Eyeshadow Hard work? Here’s Why…
If I had a pound every time someone told me they found eyeshadow hard to do I would definitely be ‘rich’… That said there seems to be common issues that occurs. So I’m going to help you navigate the world of eyeshadow, simply…
Problem 1 – my eyeshadow never ‘shows up’ you may have used a lovely shade in the palette but it looks a ‘totally different colour’ or it just looks transparent when you put it on.
This problem occurs because our eyelids naturally have colour to them. When your eyeshadow sits on top of these colours they show through the shadow and therefore colour doesn’t appear ‘true’.
Solution – prior to applying eyeshadow apply a layer of ‘eye primer’. This will create a layer for the eyeshadow to sit on and if it is a ‘light shade’ then the blank colour over the lid will allow the eyeshadow to ‘show up’. You can use a thin layer of concealer to show you the result you can get it almost acts as a ‘blank canvas’ to start adding shadow.
Problem 2 – My eyeshadow ‘slides off’ or eyelids go ‘oily’
This happens dues to the natural oils and moistures from skin and sometimes your products.
Solution – add a ‘priming layer’ as mentioned above this will prevent some of the oiliness. Also add several layers of shadow to prevent oils further. Lastly avoid cream shadows that include more oils.
Problem 3 – my eyeshadow just ends up everywhere. It falls onto my makeup and is difficult to remove.
This happens due to ‘fall out’ shadow from your brush falls onto your face as you are attempting to apply the shadow.

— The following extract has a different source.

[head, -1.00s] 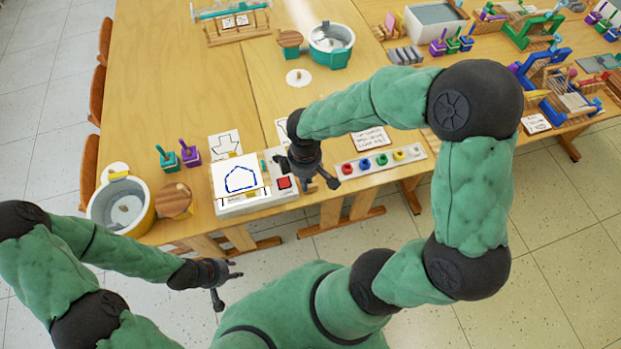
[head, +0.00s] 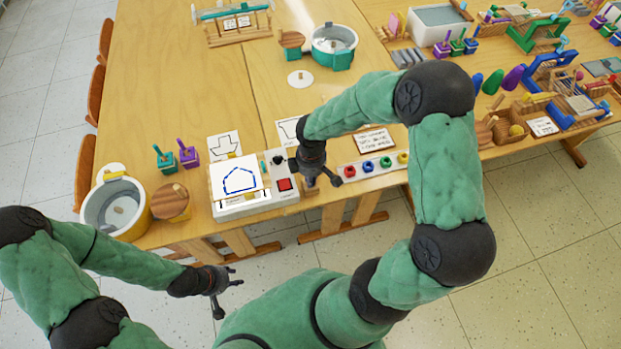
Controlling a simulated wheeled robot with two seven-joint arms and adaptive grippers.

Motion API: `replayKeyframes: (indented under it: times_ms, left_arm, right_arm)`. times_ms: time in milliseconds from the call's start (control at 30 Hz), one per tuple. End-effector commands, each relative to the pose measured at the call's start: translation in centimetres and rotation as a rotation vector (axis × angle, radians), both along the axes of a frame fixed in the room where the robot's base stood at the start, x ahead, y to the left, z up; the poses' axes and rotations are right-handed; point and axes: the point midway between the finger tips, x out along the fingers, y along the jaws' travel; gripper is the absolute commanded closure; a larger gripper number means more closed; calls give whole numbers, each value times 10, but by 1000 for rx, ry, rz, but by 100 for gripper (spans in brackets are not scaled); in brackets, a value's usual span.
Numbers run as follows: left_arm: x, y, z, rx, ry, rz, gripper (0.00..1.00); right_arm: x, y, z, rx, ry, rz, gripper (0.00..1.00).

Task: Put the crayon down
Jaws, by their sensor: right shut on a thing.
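My right gripper (head: 325,178) is at the table's front edge, between the white drawing device (head: 245,210) and the white tray (head: 411,168) with coloured pieces. It is shut on the crayon, which I cannot make out behind the dark fingers. The drawing device holds a white sheet (head: 225,179) with a blue house-like outline, and has a red button (head: 284,184). In the tray, red, blue, green and yellow round pieces sit in a row. My left gripper (head: 228,292) is open and empty in front of the table, below its edge.
A pot (head: 91,214) with a yellow side and a round wooden lid (head: 171,201) stand left of the device. Teal and purple stamps (head: 187,156) stand behind them. A card (head: 375,141) lies behind the tray. The table's back left (head: 160,80) is clear.

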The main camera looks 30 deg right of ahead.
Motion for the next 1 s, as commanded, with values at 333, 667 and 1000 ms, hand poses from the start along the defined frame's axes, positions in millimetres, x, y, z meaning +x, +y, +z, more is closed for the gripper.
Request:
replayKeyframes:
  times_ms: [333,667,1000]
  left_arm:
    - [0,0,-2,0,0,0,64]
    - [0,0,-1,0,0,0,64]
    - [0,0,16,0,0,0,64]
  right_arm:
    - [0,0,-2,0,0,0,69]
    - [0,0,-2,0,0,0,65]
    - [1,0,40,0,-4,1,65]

Solution – the correct brush type and fibre will prevent this. Synthetic brushes are not designed to ‘hold shadow pigment’ like a natural brush. A natural fibred brush will hold just the right amount of colour in the bristles even when you gently tap away the ‘excess product’ still allowing you to get the colour on the lid. Whereas if you tap the synthetic brush most of the colour fall off which means you need to repeatedly reapply.
Problem 4 – when I use different colours you can’t tell, they just merge into one.

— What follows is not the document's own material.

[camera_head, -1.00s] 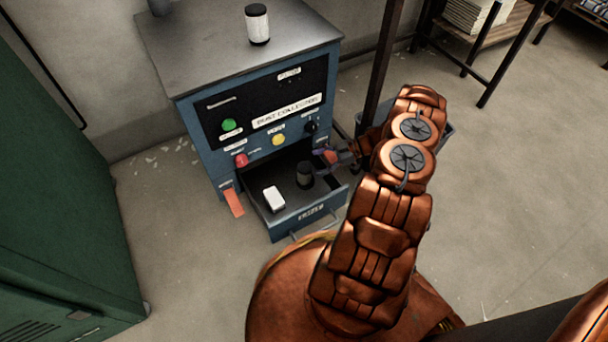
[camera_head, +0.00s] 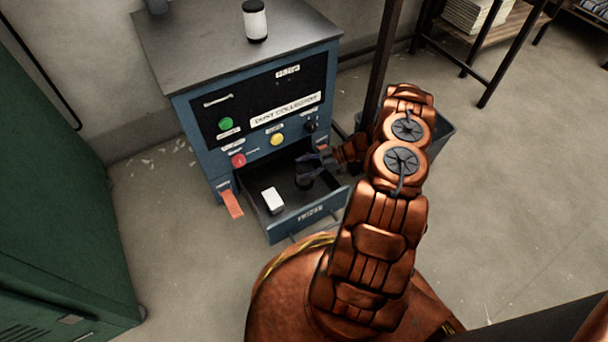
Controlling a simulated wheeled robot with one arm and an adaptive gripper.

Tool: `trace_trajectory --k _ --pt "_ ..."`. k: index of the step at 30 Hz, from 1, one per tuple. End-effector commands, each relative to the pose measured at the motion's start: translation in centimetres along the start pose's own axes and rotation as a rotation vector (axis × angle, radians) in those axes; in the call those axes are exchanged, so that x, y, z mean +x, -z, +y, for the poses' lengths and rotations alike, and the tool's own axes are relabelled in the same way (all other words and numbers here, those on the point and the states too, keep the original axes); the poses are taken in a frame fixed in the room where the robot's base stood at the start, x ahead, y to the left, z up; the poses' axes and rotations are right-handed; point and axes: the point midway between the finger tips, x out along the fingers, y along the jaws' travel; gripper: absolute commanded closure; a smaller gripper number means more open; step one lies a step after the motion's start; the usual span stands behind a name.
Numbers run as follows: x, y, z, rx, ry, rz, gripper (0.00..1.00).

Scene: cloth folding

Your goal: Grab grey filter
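A small dark grey cylinder (camera_head: 303,183), which looks like the grey filter, stands in the open drawer (camera_head: 310,217) of the blue dust collector. My gripper (camera_head: 308,167) reaches into the drawer from the right. Its fingers are at the cylinder's upper part and hide much of it. Both are small and dark, so I cannot tell whether the fingers are closed on it or only around it.
A white cylinder with black ends (camera_head: 255,22) stands on the dust collector (camera_head: 190,40). A dark post (camera_head: 383,65) and a bin (camera_head: 440,133) are to the right, close to my arm. A green cabinet (camera_head: 60,200) is at left.

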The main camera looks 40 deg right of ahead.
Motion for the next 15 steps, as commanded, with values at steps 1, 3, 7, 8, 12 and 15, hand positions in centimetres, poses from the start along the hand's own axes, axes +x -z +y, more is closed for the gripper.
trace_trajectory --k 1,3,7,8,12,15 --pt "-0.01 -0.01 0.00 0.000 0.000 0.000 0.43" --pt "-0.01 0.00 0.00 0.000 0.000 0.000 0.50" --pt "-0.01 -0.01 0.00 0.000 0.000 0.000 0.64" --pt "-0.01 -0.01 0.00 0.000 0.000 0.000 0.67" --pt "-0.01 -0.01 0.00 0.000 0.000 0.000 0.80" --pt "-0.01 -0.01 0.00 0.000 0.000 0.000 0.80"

The reason this happens is because colours are either too similar no being placed where required.
Solution – if you use two colours together try to use 2 contrasting shades with a contrasting texture. i.e one shimmer one matt, one champagne coloured, one brown. This way the colours have a better chance of ‘showing up next to the other shade or texture. Also using the wrong type of brush ie a blending brush sweeping eyeshadow in will make this trickier, so be sure to have brushes for placing eyeshadow on the lids and one for each type of shade you are using (light, medium, dark). Flat ‘placing’ brushes are designed to transfer shadow colour.
Problem 5 – I always end up with ‘panda eyes’ as my shadow just goes everywhere.
This happens because the correct brushes are not being used. If the brush is too big for the area in which you are applying it in the product will end up in a ‘larger area’.
Solution – use correctly sized eye brushes. The largest brush you’re going to need is approximately 8mm wide and 1cm in length and will be great to apply ‘lighter colours’ this should be your bigger brush because you don’t need to be as ‘careful’ with ‘light eyeshadow’. For the darker colours you’re going to need the smallest brush probably half that size. Because these shades you only want to put somewhere specific or don’t want it to go ‘everywhere’. Placing eyeshadow onto lids (ie patting it on) where you want the colour then blending only edges will mean that eyeshadow will stay in the area you want it to but also prevent all colours from merging into one as you’re not using a ‘sweeping’ method.